▸ **MATERIAL PROVIDED**
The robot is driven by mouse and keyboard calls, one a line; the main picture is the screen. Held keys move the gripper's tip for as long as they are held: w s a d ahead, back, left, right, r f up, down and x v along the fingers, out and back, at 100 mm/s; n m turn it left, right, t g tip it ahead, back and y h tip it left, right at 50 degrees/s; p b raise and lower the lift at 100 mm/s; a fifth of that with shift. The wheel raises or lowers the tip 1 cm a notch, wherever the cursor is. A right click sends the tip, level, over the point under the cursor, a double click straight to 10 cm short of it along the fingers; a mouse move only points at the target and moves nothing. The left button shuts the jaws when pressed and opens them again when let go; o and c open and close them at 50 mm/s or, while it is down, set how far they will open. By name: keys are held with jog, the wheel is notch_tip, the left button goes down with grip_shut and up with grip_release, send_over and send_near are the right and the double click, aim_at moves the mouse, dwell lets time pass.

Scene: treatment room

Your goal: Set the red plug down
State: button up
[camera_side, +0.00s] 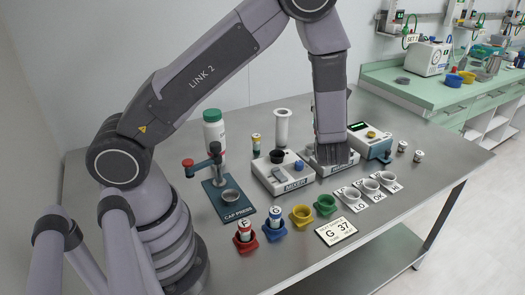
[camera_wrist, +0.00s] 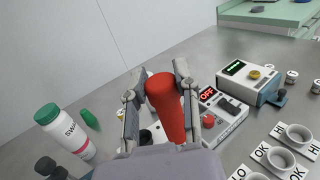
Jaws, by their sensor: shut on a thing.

▸ **GIVEN EXERCISE**
Above is a listing; report how many of its lines include the word "button", giving the number only.

▸ **EXERCISE RESULT**
2